Über die Erziehungsberechtigung

Aktualisiert: 18. März 2022


Marc telefoniert diese Woche mit seinem guten Freund Nik, der über sein Familienleben berichtete (ja, auch Männer haben ihn: den „Prosecco-Club“). Nik, selbst Vater von zwei Kindern, ist Partnerin von Sabine und damit auch Bonusvater von Serena (8) und Ben (18), die auch im gemeinsamen Haushalt leben. Aktuell ist Stress angesagt, weil Nik zwar bei allen Aufgaben helfen soll oder muss, aber wenn es um Erziehungsfragen geht, nicht mitreden darf.
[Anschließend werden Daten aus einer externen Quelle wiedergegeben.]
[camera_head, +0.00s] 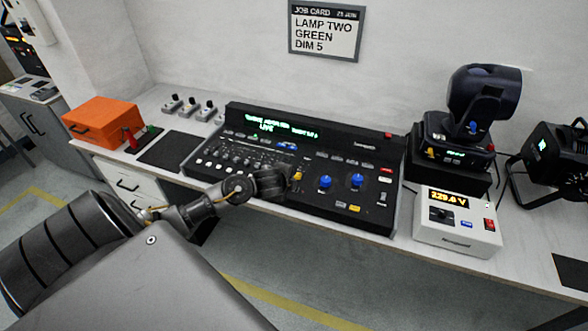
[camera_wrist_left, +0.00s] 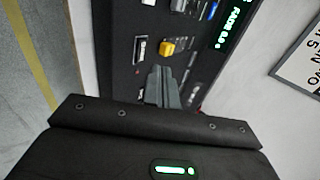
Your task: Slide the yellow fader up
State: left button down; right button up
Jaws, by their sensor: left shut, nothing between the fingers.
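The yellow fader cap (camera_head: 297,176) sits on the black lighting console (camera_head: 340,213), just right of my left gripper (camera_head: 286,182) in the head view. In the left wrist view the yellow cap (camera_wrist_left: 167,47) stands right ahead of the fingertips of my left gripper (camera_wrist_left: 164,70). The fingers are shut with nothing between them. They are beside the cap, and I cannot tell whether they touch it. The gripper hides part of the console's front middle in the head view. My right gripper is not in view.
Blue knobs (camera_head: 357,181) stand right of the fader. A white voltage box (camera_head: 457,222) and moving-head lamp (camera_head: 480,100) are further right. An orange case (camera_head: 101,121) is at the left. A job card (camera_head: 326,31) hangs on the wall.

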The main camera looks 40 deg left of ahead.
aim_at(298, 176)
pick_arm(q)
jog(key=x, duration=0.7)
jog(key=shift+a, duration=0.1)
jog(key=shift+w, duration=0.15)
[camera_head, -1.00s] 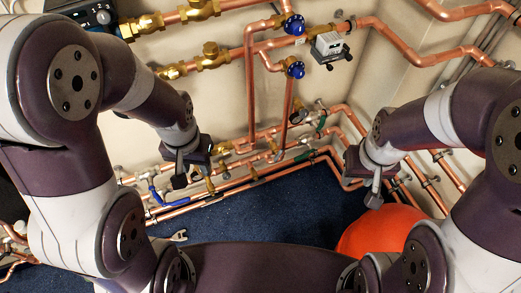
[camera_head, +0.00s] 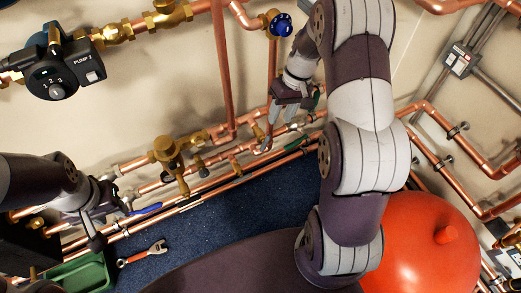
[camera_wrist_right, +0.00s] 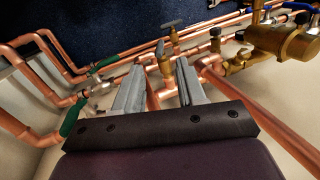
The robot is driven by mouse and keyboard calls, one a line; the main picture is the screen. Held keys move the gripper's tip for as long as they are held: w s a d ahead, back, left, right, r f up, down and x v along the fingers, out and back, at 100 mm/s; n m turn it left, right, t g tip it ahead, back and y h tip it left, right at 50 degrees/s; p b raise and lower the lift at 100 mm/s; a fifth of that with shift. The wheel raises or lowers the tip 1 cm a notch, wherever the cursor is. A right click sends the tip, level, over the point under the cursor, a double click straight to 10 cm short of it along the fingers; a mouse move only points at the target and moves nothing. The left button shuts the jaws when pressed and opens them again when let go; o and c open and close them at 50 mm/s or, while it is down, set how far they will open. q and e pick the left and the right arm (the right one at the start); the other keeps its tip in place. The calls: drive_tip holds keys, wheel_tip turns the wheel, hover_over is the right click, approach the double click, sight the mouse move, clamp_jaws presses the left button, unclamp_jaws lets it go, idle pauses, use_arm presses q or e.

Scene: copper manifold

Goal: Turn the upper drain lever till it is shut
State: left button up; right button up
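My right gripper (camera_head: 267,138) reaches down to the copper pipes low on the wall. In the right wrist view my right gripper (camera_wrist_right: 160,72) is open, its two grey fingers apart. A small brass valve with a dark lever (camera_wrist_right: 161,52) shows between and just beyond the fingertips; I cannot tell whether they touch. Two green lever handles (camera_wrist_right: 70,118) lie to the left of the fingers. In the head view one green handle (camera_head: 300,141) shows right of the gripper. I cannot tell which lever is the upper drain one. My left gripper (camera_head: 94,238) hangs near a blue lever (camera_head: 147,209); its opening is unclear.
A brass valve assembly (camera_head: 172,155) stands out from the pipes between my grippers. A wrench (camera_head: 143,254) lies on the blue floor (camera_head: 215,225) beside a green crate (camera_head: 82,274). A red tank (camera_head: 425,250) is at right. A pump (camera_head: 58,75) hangs at upper left.

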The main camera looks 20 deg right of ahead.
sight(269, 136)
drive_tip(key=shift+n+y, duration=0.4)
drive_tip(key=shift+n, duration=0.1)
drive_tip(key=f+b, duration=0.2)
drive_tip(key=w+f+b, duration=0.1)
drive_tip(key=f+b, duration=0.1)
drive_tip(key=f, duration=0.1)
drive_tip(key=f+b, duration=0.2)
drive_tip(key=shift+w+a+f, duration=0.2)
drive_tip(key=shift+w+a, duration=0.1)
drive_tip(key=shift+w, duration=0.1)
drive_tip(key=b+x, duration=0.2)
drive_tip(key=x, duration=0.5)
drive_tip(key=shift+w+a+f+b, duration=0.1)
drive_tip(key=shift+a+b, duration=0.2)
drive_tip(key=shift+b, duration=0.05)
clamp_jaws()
Dann trifft Sabine die Entscheidungen.

Marc stimmte Nik vollumfänglich zu, dass das ja wohl nicht sein könnte! Was für eine Ungerechtigkeit (!), dass Nik bei den Hausaufgaben oder beim Fahrradfahren lernen helfen soll, aber nicht mitreden darf bei der Erziehung!


Ich schaute Marc lange in die Augen und tat dann meine Meinung kund:

„Nun gut. Das ist ja nun mal bei jedem Bonusmutter oder Bonusvater so.“


Marc widersprach. Bei uns sei es ja ganz anders. Schließlich hätte ich mir durch all das, was ich für die Kinder machte, ein Mitspracherecht geradezu „erarbeitet“.

Ich schüttelte den Kopf. Marc war verwirrt.


„Du bist nicht erziehungsberechtigt“

Ich erinnerte mich ca. drei Jahre zurück. Wir waren auf einem Spaziergang und diskutierten ein Erziehungsthema. Als Marc irgendwann mein Einmischen zu bunt wurde, fuhr es aus ihm (in meiner Erinnerung nicht sonderlich freundlich) heraus: „Du bist nicht erziehungsberechtigt.“

Die Worte waren damals für mich wie zwei Ohrfeigen zeitgleich geklatscht, während man mir den Boden unter den Füßen wegzog. Ich war unglaublich wütend.


Wie es sich für mich für damalige Verhältnisse gehörte, wütete ich zurück: „Dann kümmere ich mich NIE WIEDER um die Kinder!“ (Übertreibung ist zuweilen mein zweiter Spitzname).

Marc konterte zu Recht, dass das ja total übertrieben wäre und Aussagen, dass man etwas „nie wieder“ tun werde, eh Schwachsinn seien.


Wir diskutierten noch eine Weile, aber ich erinnere mich, dass ich auch Wochen später noch, unglaublich wütend auf Marc war. Wie kann es sein, dass ich zwar die Kinder mitbetreuen soll/ darf/ muss, aber mir die Mitspracherechte versagt werden? Ist das nicht ein bisschen wie „Rosinen picken“?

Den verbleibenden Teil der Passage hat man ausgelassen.